Instructions to follow => Set down the data below without change, skipping the pictures it holds.

Supplied data =>

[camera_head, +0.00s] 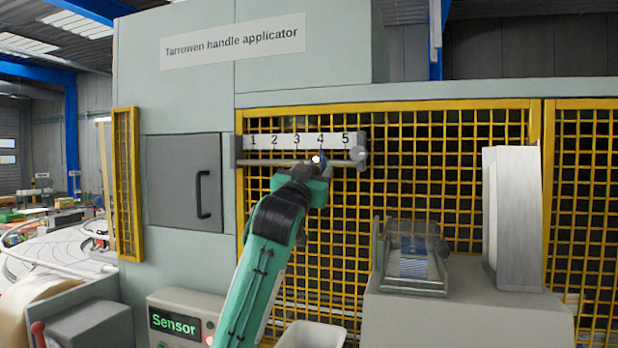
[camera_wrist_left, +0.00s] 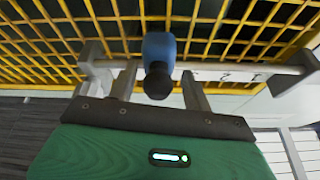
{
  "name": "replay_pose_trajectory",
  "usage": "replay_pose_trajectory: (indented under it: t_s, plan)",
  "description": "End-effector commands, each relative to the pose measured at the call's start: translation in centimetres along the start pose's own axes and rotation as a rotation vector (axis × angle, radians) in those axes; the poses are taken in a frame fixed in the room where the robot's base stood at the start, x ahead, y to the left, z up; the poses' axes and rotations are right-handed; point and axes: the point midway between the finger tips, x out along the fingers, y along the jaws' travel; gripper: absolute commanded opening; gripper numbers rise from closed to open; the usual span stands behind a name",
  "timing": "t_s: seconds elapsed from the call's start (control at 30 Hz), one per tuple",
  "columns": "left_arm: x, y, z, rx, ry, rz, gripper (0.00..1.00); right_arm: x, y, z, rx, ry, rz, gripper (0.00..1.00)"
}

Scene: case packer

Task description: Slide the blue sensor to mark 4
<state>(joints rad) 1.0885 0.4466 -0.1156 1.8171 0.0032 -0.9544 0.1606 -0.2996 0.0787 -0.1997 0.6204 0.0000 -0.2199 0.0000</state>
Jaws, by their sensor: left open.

Task response =>
[camera_head, +0.00s] 
[camera_wrist_left, +0.00s] 
{
  "name": "replay_pose_trajectory",
  "usage": "replay_pose_trajectory: (indented under it: t_s, plan)",
  "description": "End-effector commands, each relative to the pose measured at the call's start: translation in centimetres along the start pose's own axes and rotation as a rotation vector (axis × angle, radians) in those axes; the poses are taken in a frame fixed in the room where the robot's base stood at the start, x ahead, y to the left, z up; the poses' axes and rotations are right-handed; point and axes: the point midway between the finger tips, x out along the fingers, y along the jaws' travel; gripper: absolute commanded opening; gripper numbers rise from closed to open; the usual span stands behind a name",
  "timing": "t_s: seconds elapsed from the call's start (control at 30 Hz), one per tuple",
  "columns": "left_arm: x, y, z, rx, ry, rz, gripper (0.00..1.00); right_arm: x, y, z, rx, ry, rz, gripper (0.00..1.00)"
}

Scene: case packer

Task description: Slide the blue sensor to mark 4
<state>(joints rad) 1.0885 0.4466 -0.1156 1.8171 0.0032 -0.9544 0.1606 -0.2996 0.0787 -0.1997 0.6204 0.0000 -0.2199 0.0000</state>
Jaws, by their sensor: left open.

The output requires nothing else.